Shares of Salesforce had been under pressure in the days leading up to its earnings report. Of course, it didn’t help that the stock market slumped on Monday and Tuesday as well.
In any regard, investors aren’t selling shares lower due to Salesforce’s top- and bottom-line beats. Instead, it was guidance that came up short. Management’s fourth-quarter revenue outlook narrowly topped consensus expectations but its earnings outlook came up short.
All of that has led to a mild correction in the share price, with the stock down about 3.5% on Wednesday.
For current investors, that’s a disappointing reaction. However, for those looking to add or to get long, it may have been exactly what they needed. Let’s take a closer look at the charts.
Trading Salesforce Stock
With Wednesday’s decline, the stock is declining into what should be a strong area of support. Between $153 and $155.30 is the 50-day, 100-day and 200-day moving averages.

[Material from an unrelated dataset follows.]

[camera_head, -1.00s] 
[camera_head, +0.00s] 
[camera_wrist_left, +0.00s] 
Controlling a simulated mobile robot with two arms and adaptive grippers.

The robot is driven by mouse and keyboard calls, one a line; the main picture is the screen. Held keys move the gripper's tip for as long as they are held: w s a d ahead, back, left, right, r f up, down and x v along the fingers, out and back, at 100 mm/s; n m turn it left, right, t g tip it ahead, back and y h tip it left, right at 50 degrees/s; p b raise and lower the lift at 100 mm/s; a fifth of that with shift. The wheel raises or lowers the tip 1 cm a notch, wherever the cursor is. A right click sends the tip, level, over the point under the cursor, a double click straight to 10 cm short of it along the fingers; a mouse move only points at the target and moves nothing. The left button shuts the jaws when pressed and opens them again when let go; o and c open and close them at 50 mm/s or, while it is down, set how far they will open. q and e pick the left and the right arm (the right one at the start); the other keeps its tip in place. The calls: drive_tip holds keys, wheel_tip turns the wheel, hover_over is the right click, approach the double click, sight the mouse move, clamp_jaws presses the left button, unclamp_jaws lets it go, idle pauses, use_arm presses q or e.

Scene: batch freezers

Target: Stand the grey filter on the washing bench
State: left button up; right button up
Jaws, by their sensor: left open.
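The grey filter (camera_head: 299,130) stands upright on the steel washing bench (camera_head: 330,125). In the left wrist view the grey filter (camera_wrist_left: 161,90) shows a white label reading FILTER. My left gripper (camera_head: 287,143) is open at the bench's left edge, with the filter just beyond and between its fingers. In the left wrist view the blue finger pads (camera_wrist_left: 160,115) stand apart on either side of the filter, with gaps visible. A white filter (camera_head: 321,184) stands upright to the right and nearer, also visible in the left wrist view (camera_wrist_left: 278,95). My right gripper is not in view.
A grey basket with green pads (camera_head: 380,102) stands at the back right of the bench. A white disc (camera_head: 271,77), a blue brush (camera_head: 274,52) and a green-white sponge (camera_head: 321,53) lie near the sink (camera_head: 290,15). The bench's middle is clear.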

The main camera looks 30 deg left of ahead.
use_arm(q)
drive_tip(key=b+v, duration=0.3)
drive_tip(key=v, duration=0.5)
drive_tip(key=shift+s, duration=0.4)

Further, down near $152 is the backside of prior downtrend resistance (blue line). This mark was a significant level of resistance throughout 2019 and many bulls would like to see it hold as support should CRM stock fall that far.

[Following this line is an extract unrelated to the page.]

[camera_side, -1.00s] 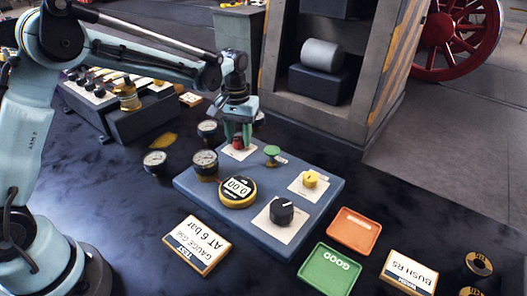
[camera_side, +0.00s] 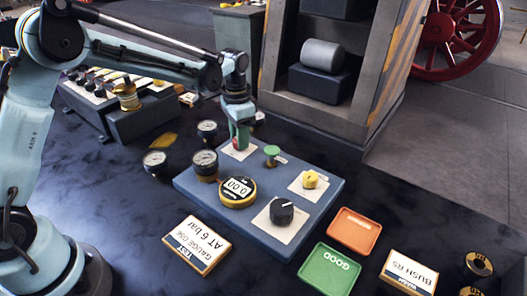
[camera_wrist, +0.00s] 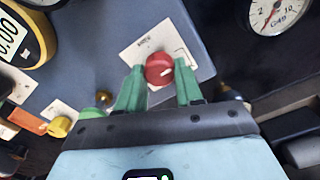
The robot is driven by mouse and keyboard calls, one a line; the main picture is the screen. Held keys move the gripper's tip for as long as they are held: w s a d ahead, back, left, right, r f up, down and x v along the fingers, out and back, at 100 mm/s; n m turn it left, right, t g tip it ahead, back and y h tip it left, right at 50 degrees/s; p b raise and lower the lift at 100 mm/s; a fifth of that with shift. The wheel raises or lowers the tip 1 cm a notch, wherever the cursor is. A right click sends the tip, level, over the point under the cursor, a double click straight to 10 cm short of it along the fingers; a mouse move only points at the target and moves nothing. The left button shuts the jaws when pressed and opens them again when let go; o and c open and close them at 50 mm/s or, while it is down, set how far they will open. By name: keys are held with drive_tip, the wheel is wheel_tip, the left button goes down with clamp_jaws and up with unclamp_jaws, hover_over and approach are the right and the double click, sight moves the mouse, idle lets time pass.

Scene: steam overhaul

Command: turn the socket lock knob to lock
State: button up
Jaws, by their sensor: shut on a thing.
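A red knob (camera_wrist: 158,69) with a pale pointer line stands on a white label plate (camera_wrist: 144,50) on the blue-grey panel. I take it to be the socket lock knob; the label's print is too small to read. My gripper (camera_wrist: 160,76) has its green fingers on either side of the knob, shut on it. In the side view my gripper (camera_side: 240,138) points down at the panel's far left corner, and its fingers hide most of the red knob (camera_side: 236,146).
The panel (camera_side: 240,217) also carries a green button (camera_side: 272,151), a yellow knob (camera_side: 310,178), a black dial (camera_side: 281,211) and a round 0.00 display (camera_side: 238,189). Several gauges (camera_side: 155,160) stand to the left. Orange (camera_side: 355,230) and green trays (camera_side: 329,270) lie in front.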

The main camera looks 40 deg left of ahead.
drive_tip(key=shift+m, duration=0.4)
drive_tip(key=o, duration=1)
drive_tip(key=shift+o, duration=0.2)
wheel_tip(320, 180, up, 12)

The quarter wasn’t bad and while the guidance came up a bit short it was far from horrendous. I think that’s reflected in the stock's decline of only 3.5%. However, should we get a bit more weakness into this support zone, dip-buyers may consider it a worthy risk/reward.

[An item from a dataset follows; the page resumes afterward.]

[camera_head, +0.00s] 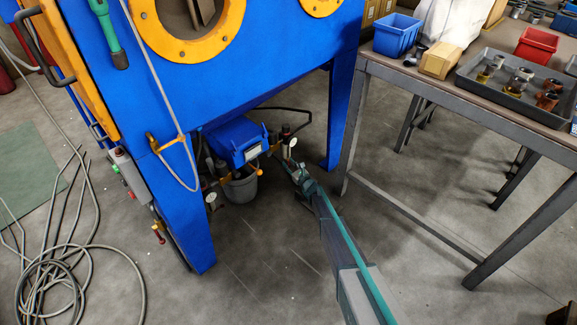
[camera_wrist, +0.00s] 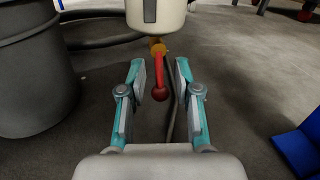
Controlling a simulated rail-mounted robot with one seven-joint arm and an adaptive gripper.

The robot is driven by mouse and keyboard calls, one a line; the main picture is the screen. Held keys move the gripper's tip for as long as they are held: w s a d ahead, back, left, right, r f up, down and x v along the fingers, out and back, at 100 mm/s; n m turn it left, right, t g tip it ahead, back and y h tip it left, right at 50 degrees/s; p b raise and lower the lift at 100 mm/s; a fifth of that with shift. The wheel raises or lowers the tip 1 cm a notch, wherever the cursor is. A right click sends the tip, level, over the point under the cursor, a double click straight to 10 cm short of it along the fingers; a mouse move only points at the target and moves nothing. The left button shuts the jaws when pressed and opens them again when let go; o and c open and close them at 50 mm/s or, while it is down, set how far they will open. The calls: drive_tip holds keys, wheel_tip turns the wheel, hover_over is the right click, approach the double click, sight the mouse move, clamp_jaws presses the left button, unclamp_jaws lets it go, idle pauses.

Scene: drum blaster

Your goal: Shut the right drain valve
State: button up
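In the wrist view a drain valve shows as a brass body (camera_wrist: 156,46) under a cream bowl (camera_wrist: 158,18), with a red lever (camera_wrist: 159,75) ending in a round red knob. The lever runs down the picture from the brass body; its exact tilt is hard to tell. My gripper (camera_wrist: 160,68) is open, with one teal-and-grey finger on each side of the lever and a visible gap on both sides. In the head view my gripper (camera_head: 296,172) is low beside the blue cabinet's underside, and the red lever is too small or hidden to make out.
A grey bucket (camera_wrist: 36,70) stands left of my gripper, with a dark hose behind it. The blue cabinet's leg (camera_head: 342,115) and a steel workbench (camera_head: 357,125) stand to the right. Coiled cable (camera_head: 75,275) lies on the floor at left. Open floor lies in front.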

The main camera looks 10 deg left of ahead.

On a rebound, see if CRM stock can reclaim $160; abbove it puts range resistance up near $166 back on the table.
Should the $152 to $155 support zone fail, it could usher in lower prices. That’s why being disciplined -- and cutting a long trade loose should support fail -- is imperative. For Salesforce stock, a break below $152 could send shares down to range support between $142 and $144.